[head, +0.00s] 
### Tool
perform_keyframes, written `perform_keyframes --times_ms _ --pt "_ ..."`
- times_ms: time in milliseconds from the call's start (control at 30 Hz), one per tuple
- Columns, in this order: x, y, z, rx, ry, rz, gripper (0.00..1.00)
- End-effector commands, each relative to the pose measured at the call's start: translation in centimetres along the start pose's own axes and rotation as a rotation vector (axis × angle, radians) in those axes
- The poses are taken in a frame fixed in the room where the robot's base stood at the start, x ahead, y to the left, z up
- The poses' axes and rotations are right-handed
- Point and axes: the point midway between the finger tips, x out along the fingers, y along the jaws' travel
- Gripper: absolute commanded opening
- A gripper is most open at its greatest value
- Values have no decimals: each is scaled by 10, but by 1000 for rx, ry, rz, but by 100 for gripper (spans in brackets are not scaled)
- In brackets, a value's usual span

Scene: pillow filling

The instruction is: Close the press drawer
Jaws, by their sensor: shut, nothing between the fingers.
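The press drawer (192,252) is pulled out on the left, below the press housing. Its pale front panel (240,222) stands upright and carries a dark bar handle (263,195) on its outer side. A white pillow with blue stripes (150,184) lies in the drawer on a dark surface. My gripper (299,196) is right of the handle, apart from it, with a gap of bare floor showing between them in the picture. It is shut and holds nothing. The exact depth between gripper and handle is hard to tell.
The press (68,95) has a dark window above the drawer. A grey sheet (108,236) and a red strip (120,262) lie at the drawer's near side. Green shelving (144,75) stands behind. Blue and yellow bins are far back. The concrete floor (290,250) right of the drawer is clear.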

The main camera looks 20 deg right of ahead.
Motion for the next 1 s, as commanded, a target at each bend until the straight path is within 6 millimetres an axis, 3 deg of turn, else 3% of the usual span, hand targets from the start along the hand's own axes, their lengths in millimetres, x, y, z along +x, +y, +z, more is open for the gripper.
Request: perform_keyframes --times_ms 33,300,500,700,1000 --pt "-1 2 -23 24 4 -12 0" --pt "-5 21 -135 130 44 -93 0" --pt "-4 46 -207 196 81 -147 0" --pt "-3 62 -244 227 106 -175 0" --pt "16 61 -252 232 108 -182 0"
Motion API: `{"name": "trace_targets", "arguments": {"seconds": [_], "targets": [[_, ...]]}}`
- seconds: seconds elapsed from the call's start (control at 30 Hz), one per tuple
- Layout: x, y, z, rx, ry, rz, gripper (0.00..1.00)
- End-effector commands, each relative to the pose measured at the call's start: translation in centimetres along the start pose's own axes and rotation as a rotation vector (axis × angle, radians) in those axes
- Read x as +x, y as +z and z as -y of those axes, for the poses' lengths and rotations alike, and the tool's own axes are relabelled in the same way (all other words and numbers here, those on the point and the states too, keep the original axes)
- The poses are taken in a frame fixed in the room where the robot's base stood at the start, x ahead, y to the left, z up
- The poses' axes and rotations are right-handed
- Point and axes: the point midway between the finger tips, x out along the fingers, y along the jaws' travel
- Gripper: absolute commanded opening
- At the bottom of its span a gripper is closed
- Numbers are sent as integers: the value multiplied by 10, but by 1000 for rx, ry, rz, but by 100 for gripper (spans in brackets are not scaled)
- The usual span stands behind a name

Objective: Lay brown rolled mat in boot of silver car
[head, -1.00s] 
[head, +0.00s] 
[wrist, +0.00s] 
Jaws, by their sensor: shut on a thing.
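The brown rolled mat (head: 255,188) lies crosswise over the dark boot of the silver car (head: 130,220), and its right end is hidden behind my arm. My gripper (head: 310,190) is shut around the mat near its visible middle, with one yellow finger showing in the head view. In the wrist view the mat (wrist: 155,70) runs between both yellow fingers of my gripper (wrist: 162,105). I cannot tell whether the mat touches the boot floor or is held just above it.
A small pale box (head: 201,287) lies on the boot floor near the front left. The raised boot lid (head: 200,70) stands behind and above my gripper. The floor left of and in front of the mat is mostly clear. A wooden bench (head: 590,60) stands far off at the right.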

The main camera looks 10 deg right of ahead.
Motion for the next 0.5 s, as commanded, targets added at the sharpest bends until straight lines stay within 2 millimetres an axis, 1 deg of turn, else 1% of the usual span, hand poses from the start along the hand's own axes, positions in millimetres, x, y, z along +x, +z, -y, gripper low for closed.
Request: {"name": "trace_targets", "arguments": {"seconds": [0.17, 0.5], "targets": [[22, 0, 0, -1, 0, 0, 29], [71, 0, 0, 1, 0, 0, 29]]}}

- To be done: Transcribe each entry exactly.

- Solution to the exercise:
[head, +0.00s] 
### Tool
perform_keyframes, written `perform_keyframes --times_ms _ --pt "_ ..."`
- times_ms: time in milliseconds from the call's start (control at 30 Hz), one per tuple
- Columns, in this order: x, y, z, rx, ry, rz, gripper (0.00..1.00)
- End-effector commands, each relative to the pose measured at the call's start: translation in centimetres along the start pose's own axes and rotation as a rotation vector (axis × angle, radians) in those axes
- The poses are taken in a frame fixed in the room where the robot's base stood at the start, x ahead, y to the left, z up
- The poses' axes and rotations are right-handed
- Point and axes: the point midway between the finger tips, x out along the fingers, y along the jaws' travel
- Gripper: absolute commanded opening
- A gripper is most open at its greatest value
- Values have no decimals: each is scaled by 10, but by 1000 for rx, ry, rz, but by 100 for gripper (spans in brackets are not scaled)
- In brackets, a value's usual span

Scene: pillow filling

The instruction is: Close the press drawer
Jaws, by their sensor: shut, nothing between the fingers.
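The press drawer (192,252) is pulled out on the left, below the press housing. Its pale front panel (240,222) stands upright and carries a dark bar handle (263,195) on its outer side. A white pillow with blue stripes (150,184) lies in the drawer on a dark surface. My gripper (299,196) is right of the handle, apart from it, with a gap of bare floor showing between them in the picture. It is shut and holds nothing. The exact depth between gripper and handle is hard to tell.
The press (68,95) has a dark window above the drawer. A grey sheet (108,236) and a red strip (120,262) lie at the drawer's near side. Green shelving (144,75) stands behind. Blue and yellow bins are far back. The concrete floor (290,250) right of the drawer is clear.

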The main camera looks 20 deg right of ahead.
Motion for the next 1 s, as commanded, a target at each bend until the straight path is within 6 millimetres an axis, 3 deg of turn, else 3% of the usual span, hand targets from the start along the hand's own axes, their lengths in millimetres, x, y, z along +x, +y, +z, more is open for the gripper.
Request: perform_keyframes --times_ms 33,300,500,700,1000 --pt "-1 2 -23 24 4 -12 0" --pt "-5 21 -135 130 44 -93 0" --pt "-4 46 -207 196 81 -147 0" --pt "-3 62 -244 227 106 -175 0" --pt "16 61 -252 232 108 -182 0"
Motion API: `{"name": "trace_targets", "arguments": {"seconds": [_], "targets": [[_, ...]]}}`
- seconds: seconds elapsed from the call's start (control at 30 Hz), one per tuple
- Layout: x, y, z, rx, ry, rz, gripper (0.00..1.00)
- End-effector commands, each relative to the pose measured at the call's start: translation in centimetres along the start pose's own axes and rotation as a rotation vector (axis × angle, radians) in those axes
- Read x as +x, y as +z and z as -y of those axes, for the poses' lengths and rotations alike, and the tool's own axes are relabelled in the same way (all other words and numbers here, those on the point and the states too, keep the original axes)
- The poses are taken in a frame fixed in the room where the robot's base stood at the start, x ahead, y to the left, z up
- The poses' axes and rotations are right-handed
- Point and axes: the point midway between the finger tips, x out along the fingers, y along the jaws' travel
- Gripper: absolute commanded opening
- At the bottom of its span a gripper is closed
- Numbers are sent as integers: the value multiplied by 10, but by 1000 for rx, ry, rz, but by 100 for gripper (spans in brackets are not scaled)
- The usual span stands behind a name

Objective: Lay brown rolled mat in boot of silver car
[head, -1.00s] 
[head, +0.00s] 
[wrist, +0.00s] 
Jaws, by their sensor: shut on a thing.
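The brown rolled mat (head: 255,188) lies crosswise over the dark boot of the silver car (head: 130,220), and its right end is hidden behind my arm. My gripper (head: 310,190) is shut around the mat near its visible middle, with one yellow finger showing in the head view. In the wrist view the mat (wrist: 155,70) runs between both yellow fingers of my gripper (wrist: 162,105). I cannot tell whether the mat touches the boot floor or is held just above it.
A small pale box (head: 201,287) lies on the boot floor near the front left. The raised boot lid (head: 200,70) stands behind and above my gripper. The floor left of and in front of the mat is mostly clear. A wooden bench (head: 590,60) stands far off at the right.

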The main camera looks 10 deg right of ahead.
Motion for the next 0.5 s, as commanded, targets added at the sharpest bends until straight lines stay within 2 millimetres an axis, 1 deg of turn, else 1% of the usual span, hand poses from the start along the hand's own axes, positions in millimetres, x, y, z along +x, +z, -y, gripper low for closed.
Request: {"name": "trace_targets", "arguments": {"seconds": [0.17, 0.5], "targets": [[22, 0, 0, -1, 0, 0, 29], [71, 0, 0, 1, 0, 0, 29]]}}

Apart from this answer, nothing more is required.